而90年代中期兴起的中国新左们,如高全喜新近分析中国自由主义的成熟所指出的,因为支持国家主义的利益集团统治,早就不是左派了,正在加速这个国家真正的右翼化。

“新左”们重新祭起的阶级话语,重新把持着学院和公共话语,甚至通过与中央官僚集团所支持的台湾左派“迂回”勾结内地新左,如“破土网”,代替了 AntiCNN和四月网,开始侵入社会运动,特别是工运和女权,在社会各个领域安插他们的代理人,形成形左实右的文化霸权,并试图重新掌握已经“消失的工人阶级”,为法西斯主义服务。这也是中山大学耳光事件中新左大佬的底气所在,一遭遇掌掴便毫不犹豫地报警、封口处置。比较自由主义者的幼稚病,“新左”们的霸权战略和策略都显得系统、成熟得多,仿佛在成功地实践着列宁的无产阶级专政理论,摆脱了今天只有自由主义者身上才有的“左派幼稚病”。

相形之下,那些鼓吹移民或者亲身逃跑的自由主义者,却不懂得威权─极权主义是一个具体的、历史的连续进程,抗争群体和抗争政治也是一个连续的转换、动员过程,未来的大规模广场对峙需要每日每时小规模地在一切可能的公共空间进行对峙。

即使越来越接近极权统治、公共空间愈益逼仄,也必须通过个体主义的联合行动创造公共存在,以最小的代价和最简明的符号凝聚最大范围的力量,结合长期坚持和立即抗争,坚持合法斗争和秘密斗争的结合,不能完全放弃公开政治转入地下。
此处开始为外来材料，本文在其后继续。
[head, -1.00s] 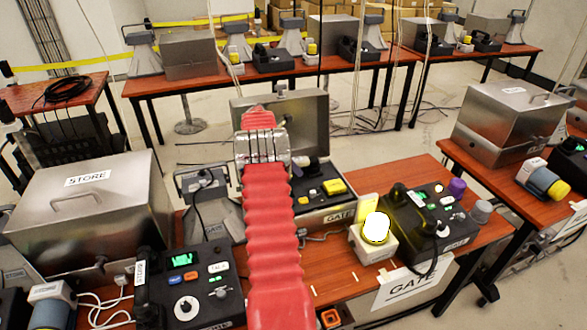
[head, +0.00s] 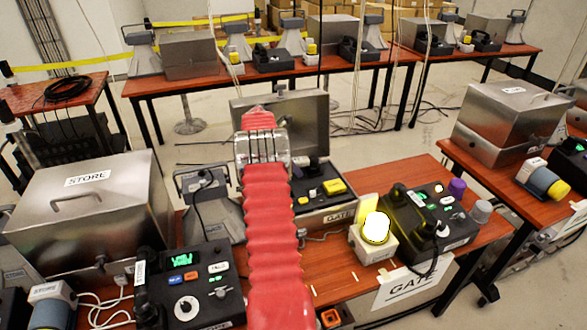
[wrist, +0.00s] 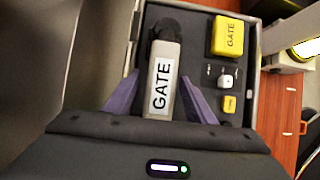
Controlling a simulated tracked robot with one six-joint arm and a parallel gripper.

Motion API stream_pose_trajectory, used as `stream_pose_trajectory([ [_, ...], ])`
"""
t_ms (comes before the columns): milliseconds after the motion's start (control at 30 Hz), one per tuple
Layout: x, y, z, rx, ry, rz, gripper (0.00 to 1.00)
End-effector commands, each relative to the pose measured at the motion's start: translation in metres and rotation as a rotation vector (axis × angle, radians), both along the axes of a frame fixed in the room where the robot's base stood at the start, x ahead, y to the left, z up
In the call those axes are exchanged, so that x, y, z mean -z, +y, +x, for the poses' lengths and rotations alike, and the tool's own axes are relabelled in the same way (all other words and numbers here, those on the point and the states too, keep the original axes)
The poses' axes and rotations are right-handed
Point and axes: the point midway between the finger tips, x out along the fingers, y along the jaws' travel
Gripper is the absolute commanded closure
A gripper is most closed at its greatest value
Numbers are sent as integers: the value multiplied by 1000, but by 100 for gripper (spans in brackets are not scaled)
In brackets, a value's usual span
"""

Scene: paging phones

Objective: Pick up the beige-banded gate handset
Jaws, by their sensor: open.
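The gate handset (wrist: 161,85) lies in the open gate case (wrist: 133,48) in the wrist view. It has a pale beige-grey body with a white GATE label and a dark far end. My gripper (wrist: 161,74) is open, with one purple finger on each side of the handset. I cannot tell whether the fingers touch it. The handset's near end is hidden behind the gripper body. In the head view the open metal gate case (head: 330,218) stands behind my red-sleeved arm, which covers its left part and most of the gripper.
Beside the handset, the case holds a yellow GATE block (wrist: 228,36) and small controls. Right of the case stand a lit yellow lamp (head: 376,228) and a black gate phone (head: 428,228). A closed STORE case (head: 90,205) and store phone (head: 190,290) are at left.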

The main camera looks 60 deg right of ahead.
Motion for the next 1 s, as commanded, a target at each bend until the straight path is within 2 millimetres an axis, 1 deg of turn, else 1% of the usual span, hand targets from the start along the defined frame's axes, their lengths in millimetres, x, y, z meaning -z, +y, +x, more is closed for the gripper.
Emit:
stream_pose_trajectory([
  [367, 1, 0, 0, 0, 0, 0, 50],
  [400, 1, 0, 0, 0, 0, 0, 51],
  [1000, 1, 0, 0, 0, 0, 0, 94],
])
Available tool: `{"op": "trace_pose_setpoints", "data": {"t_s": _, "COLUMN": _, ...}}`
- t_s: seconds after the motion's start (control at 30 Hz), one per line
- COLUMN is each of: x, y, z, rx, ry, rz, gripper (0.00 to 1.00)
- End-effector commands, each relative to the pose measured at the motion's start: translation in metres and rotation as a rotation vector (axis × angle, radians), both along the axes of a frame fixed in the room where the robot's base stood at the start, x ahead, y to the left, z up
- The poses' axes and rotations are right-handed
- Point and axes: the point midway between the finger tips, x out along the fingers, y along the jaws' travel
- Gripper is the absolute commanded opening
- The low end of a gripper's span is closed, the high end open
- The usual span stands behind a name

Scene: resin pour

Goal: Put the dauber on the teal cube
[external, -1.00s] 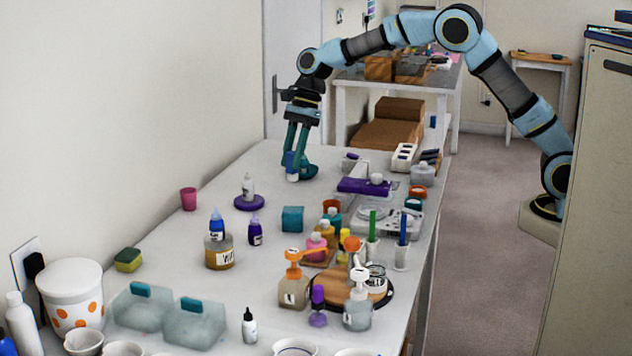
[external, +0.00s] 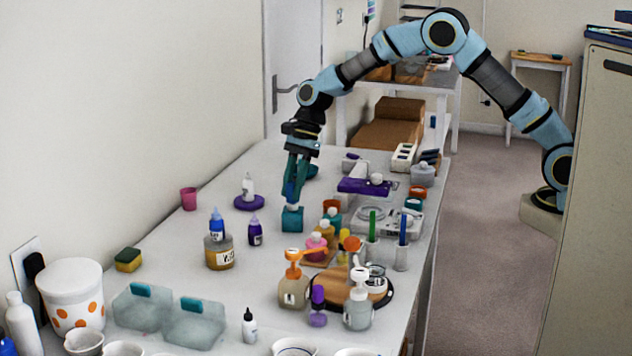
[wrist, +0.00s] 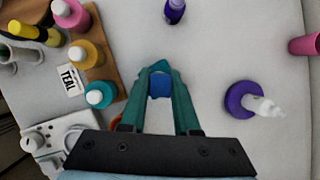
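My gripper (external: 294,192) points down over the teal cube (external: 292,221) in the middle of the table. Its teal fingers are closed around the dauber, a small blue piece with a white lower end (external: 292,207). The dauber looks upright, with its white end at the top of the cube; I cannot tell whether it touches. In the wrist view the blue dauber (wrist: 160,86) sits between the fingertips.
A purple disc (external: 241,204) bearing a white bottle and a purple bottle (external: 255,231) stand left of the cube. Several small bottles on a wooden board (wrist: 105,50) stand close on its right. A purple-topped device (external: 364,186) is behind right.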

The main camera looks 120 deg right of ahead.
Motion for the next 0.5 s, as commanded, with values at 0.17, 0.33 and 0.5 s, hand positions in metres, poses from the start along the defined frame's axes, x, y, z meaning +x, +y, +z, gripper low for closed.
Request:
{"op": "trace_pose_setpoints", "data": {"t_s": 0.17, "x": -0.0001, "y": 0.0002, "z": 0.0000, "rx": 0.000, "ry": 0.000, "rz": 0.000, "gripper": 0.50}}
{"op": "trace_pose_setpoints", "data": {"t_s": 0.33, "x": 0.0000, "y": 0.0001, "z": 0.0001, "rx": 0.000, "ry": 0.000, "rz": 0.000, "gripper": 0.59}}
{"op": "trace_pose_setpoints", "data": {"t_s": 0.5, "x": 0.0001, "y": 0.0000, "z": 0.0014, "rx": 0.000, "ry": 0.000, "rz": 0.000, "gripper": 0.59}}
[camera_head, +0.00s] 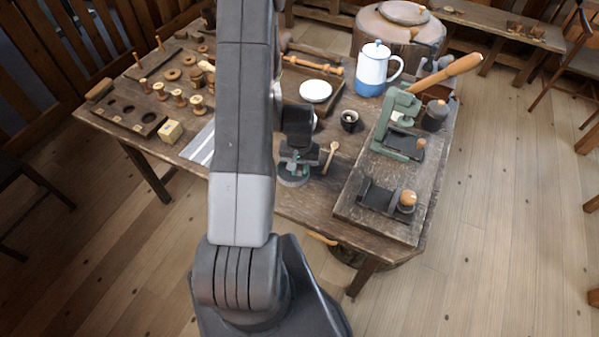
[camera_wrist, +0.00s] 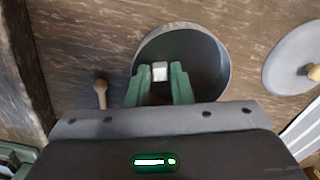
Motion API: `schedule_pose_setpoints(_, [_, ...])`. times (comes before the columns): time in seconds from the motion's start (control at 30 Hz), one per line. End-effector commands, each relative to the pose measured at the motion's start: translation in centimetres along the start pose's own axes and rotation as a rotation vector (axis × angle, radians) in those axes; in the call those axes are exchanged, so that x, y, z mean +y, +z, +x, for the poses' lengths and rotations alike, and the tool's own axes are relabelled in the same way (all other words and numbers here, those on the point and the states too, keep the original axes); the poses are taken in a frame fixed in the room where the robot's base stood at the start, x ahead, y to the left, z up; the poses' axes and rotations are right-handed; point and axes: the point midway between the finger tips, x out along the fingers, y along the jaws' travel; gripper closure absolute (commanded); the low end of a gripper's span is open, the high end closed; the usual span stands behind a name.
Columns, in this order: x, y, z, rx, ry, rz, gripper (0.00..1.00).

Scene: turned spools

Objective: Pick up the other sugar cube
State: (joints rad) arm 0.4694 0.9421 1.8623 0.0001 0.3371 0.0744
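A small white sugar cube (camera_wrist: 160,71) shows between my gripper's fingertips in the wrist view, over a round dark-walled bowl (camera_wrist: 222,62). My gripper (camera_wrist: 161,72) has two green fingers, one on each side of the cube and very close to it. I cannot tell whether they touch the cube or leave a narrow gap. In the head view my gripper (camera_head: 296,160) points down over the grey-green bowl (camera_head: 293,181), and the cube is hidden. A dark cup (camera_head: 349,120) with something pale inside stands behind and to the right.
A wooden spoon (camera_head: 331,156) lies right of the bowl. A knobbed grey lid (camera_wrist: 290,58) lies on the other side. A board (camera_head: 345,205) with a green press (camera_head: 398,125) fills the table's right end. A blue-white pot (camera_head: 373,70) and white dish (camera_head: 315,91) stand behind.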

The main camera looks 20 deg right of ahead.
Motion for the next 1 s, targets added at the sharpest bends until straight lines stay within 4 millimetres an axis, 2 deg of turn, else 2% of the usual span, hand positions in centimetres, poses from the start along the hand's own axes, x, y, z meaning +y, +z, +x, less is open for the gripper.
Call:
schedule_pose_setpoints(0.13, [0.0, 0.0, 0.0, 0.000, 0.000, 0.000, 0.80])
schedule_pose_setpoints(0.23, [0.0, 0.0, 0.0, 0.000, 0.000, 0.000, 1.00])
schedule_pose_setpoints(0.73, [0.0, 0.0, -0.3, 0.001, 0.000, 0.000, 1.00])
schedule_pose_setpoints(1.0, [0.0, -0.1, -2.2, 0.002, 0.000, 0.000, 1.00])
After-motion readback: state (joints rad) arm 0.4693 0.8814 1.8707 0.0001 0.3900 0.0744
这是最低限度的抗争政治,也可能是唯一的政治。否则,逃跑主义的蔓延将成为极权主义的助产士,很容易悲观地形成威权主义将进入了冰河期的错觉,在摒弃改良派虚假希望的同时制造着普遍的绝望,实际上为自己的逃跑和无所作为辩护。

她们也因此不负责任地断言人权律师群体的失败,看不到人权律师的法庭抗争可能是漫长抗争道路上唯一能够坚持合法斗争的群体和运动样式,在无限退缩到犬儒主义的狭隘生活世界之后忘掉了抗争的初心。在锋锐所一干律师被监居半年后宣布逮捕的时刻,这种来自社运其他阵营的失败主义腔调显得尤其可耻。

而所谓初心,从1960年代以来的城市游击战理论以来,都超越了列宁的革命论断,如阿根廷人卡洛斯.梅里甘拿的城市游击战手册所说,就是立即革命。只要一小群人的直接行动就构成立即的革命。甚至后退到一个人的反抗,如杨佳,也符合个体逃逸后的立即革命,随机发动一个人的阶级战争。

即便也正是在这个意义上,如果将革命视作初心的话──这本是自由主义社运最为薄弱之处,也是中国的新左全力试图消解、最为反动之处──那么李思涯的一记耳光,便如1930年代日本右翼井上日召的著名口号“一人杀一个”,意味着只要每一个人行动起来,“从我做起”,用任何方式反抗本单位、各社区的统治者,那大概就是治愈自由主义幼稚病的最好方式吧。